Lenin'i hatırlatarak, "Kadınların kendi kaderlerini tayin etmesine set çekmeye çalışıyorlar" dedi

Solun büyük bir kısmının Lenin'i ve onun ulusların kendi kaderini tayin hakkı prensibini çoktan unuttuğunu öne süren Akman, "O nedenle bırakalım kadınların kendi kaderini tayin etmesini, kendileri olarak eylem yapmalarına dahi set çekmeye çalışıyorlar. Kadınlar erkek egemenliğini sistemsel olarak yaratan erkeklerle elbette ki çelişiktir. Çelişkili oldukları erkeklerin, kadınların eylemine ya da örgütlerine katılmamaları basit bir mantıksal sonuç olarak görülmeli. Gölge etmemeleri yeterlidir" diye konuştu.

kadıncinayetleri.jpg
Kadın Cinayetlerini Durduracağız Platformu'nun Beşiktaş'taki eyleminden / Fotoğraf: Kadın Meclisleri

 

"Kadın cinayetlerine karşı mücadeleyi sosyalist feminist kadınlar başlattı"
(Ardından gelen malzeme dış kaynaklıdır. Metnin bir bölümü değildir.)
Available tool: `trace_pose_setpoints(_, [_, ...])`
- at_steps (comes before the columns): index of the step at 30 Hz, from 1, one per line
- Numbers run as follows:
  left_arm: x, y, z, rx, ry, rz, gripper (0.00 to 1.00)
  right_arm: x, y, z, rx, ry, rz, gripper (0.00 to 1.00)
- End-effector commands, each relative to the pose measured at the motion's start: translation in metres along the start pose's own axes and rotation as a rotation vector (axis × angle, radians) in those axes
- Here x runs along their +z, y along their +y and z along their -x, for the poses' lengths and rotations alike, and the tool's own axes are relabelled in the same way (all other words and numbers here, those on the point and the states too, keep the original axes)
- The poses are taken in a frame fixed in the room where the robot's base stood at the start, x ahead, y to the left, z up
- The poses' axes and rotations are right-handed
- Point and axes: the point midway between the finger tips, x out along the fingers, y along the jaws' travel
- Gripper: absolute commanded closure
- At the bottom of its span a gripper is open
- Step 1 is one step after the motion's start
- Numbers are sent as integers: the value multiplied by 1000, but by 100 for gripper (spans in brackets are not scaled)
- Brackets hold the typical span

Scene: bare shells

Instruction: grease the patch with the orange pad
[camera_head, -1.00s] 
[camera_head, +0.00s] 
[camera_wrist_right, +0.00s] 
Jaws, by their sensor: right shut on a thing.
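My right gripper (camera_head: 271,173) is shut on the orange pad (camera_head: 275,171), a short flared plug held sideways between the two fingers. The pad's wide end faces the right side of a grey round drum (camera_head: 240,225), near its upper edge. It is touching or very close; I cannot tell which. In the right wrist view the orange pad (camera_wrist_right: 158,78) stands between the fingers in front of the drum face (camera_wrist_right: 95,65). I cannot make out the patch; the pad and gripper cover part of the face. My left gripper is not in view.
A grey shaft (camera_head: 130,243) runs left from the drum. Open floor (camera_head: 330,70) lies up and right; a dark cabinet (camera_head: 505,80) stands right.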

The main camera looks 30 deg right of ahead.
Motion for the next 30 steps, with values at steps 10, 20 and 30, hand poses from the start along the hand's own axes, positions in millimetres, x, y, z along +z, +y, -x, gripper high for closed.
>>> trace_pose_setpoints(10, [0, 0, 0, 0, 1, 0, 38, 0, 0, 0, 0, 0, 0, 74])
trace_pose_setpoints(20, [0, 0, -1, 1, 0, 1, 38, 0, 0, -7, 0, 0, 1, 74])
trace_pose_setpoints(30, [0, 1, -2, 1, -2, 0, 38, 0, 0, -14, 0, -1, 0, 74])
Türkiye'de kadınların en büyük toplumsal sorunu olan kadın cinayetleri karşısında gerçek anlamda mücadeleyi 10 yıl önce devrimci sosyalist feminist kadınların başlattığını iddia eden Akman, sözlerini şöyle tamamladı:

Onların bu memleketteki kadın cinayetlerine karşı yürüttükleri mücadele tüm dünyadaki sosyalistlere örnektir. Türkiye'deki devrimci sosyalist feministlerin mücadelesi, Lenin'in ulusal soruna derinlemesine eğilmesine benzer ve o ayarda değerlidir. Aktüel olarak kadınların en büyük toplumsal sorunu olan kadın cinayetleri karşısında 10 yılı aşkın mücadeleyi başlatanlar sosyalist feminist kadınlar oldu. Sorun her gün kadınların eşit yaşamak istedikleri için erkekler tarafından öldürülmesi sorunu. Esas bu temel toplumsal sorunla hiçbir ilişki kurmamak sosyalistlerin eksikliği sayılır.